Of the couple hundred hiding places from 0 to 250 yards, none are any good because they will all be peppered with machine gun fire. The eight or ten distant but obvious sniper hides that provide Mr. X-Ring Shooter a chance to strut his stuff, like the clock tower, will immediately be hit with cannon fire or guided missiles. But, of the sixty potential sniper hides between 250 and 500 yards, perhaps a couple dozen will survive, and that's the best odds you're getting in this game.
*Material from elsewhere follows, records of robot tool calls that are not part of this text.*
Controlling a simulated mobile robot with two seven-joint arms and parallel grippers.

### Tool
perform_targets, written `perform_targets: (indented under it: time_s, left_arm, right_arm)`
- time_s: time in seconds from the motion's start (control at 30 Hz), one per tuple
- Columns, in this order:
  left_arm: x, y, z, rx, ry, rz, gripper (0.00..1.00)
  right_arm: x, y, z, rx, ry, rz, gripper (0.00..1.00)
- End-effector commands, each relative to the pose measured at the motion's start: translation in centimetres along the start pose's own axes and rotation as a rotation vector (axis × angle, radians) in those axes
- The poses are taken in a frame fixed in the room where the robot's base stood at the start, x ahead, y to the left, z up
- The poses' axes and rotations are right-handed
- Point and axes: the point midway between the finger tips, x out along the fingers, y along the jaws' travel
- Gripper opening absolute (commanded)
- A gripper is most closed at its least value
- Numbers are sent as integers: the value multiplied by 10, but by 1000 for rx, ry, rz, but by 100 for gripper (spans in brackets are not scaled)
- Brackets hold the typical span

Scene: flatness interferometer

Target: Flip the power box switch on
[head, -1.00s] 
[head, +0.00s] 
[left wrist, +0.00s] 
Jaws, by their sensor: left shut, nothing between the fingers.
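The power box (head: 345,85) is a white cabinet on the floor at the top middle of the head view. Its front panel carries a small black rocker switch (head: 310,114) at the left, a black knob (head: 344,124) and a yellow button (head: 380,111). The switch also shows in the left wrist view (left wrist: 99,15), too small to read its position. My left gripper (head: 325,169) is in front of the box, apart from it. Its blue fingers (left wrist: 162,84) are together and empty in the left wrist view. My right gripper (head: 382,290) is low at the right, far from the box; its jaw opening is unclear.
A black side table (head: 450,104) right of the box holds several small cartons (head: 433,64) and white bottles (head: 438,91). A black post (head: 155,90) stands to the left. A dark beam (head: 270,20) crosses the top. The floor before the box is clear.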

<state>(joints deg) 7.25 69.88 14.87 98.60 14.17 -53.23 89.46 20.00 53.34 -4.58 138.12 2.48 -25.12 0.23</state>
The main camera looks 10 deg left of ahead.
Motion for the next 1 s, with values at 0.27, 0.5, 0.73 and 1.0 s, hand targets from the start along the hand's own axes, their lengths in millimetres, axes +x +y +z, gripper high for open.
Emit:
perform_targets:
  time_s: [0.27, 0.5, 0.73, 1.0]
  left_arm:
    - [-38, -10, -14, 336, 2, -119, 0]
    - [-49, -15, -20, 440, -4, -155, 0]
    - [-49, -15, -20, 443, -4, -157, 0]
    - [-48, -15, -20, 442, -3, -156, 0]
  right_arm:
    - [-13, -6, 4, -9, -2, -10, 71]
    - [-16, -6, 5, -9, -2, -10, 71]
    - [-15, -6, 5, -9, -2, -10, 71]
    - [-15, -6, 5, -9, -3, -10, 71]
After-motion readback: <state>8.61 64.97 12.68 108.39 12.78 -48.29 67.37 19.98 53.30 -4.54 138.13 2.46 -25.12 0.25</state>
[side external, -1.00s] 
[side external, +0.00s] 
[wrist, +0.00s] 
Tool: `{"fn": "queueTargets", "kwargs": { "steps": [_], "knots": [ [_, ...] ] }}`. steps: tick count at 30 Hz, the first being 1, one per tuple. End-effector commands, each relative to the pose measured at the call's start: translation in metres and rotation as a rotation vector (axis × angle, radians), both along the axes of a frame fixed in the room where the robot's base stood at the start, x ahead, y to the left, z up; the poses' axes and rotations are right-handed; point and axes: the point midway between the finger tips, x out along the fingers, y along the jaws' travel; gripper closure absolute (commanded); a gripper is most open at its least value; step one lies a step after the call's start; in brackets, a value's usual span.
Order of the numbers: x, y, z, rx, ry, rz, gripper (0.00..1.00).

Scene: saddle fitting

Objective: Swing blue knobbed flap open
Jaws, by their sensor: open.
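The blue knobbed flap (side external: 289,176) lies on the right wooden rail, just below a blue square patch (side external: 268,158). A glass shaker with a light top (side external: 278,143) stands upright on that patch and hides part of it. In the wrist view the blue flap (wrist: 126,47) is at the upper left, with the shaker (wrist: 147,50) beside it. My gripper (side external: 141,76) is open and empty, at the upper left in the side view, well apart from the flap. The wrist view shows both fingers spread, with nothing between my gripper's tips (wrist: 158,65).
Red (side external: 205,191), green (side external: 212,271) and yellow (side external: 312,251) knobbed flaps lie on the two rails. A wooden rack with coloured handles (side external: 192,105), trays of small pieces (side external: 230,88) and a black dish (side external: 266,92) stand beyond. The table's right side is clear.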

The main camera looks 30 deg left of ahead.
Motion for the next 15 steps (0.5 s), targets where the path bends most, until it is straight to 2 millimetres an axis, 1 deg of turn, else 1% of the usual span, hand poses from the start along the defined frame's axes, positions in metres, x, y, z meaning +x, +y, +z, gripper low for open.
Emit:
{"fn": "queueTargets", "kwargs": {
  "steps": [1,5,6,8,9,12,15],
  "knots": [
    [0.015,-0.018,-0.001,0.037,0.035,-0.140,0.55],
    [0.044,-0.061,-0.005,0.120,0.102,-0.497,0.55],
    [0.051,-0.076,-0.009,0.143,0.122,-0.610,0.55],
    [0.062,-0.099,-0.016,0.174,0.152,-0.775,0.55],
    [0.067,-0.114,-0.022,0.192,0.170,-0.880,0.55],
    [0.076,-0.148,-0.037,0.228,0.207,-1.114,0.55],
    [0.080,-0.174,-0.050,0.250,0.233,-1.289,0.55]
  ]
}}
Notes on Timothy Thomas’ paper, Battle for Grozny: “Clearly, the Chechen plan of defense perceived by Grachev (the three concentric rings) did not appear to be the case in reality… The Chechens, in fact, noted that no such plan existed. Instead, the ‘situation did the organizing.’" This supports my contention that “it is impossible for the opposition general to conceive of leaderless snipers… second-guessing someone who does not exist can only lead to error.” Thomas notes that “the Motorola hand-held radio was the [Chechen’s] primary communications device. There was one radio for every six combatants.” Clearly, these thinly distributed and unencrypted radios were not the source of Chechen strength. Yet Thomas suggests that “it would have been preferable to have one per combatant” and approvingly quotes Igor Korotchenko, who states that it is critical (for the Russians) to increase dramatically the use of special troops and especially electronic warfare units in the combat zone. He advocates creating a total information vacuum by putting remotely controlled portable jammers near guerilla bases. Again, we see that Thomas cannot get the idea out of his head that Maskhadov was using radios to move his fighters around the city like pieces on an Avalon Hill game board. Grachev learned nothing from the “Black Operation” of the previous year and, I suspect, his successors have learned nothing from Grachev’s humiliating defeat except to buy radio jammers, believing that insurgencies can be defeated with a credit card. You can make monkeys out of them by the simple expedient of issuing field commanders dice instead of radios.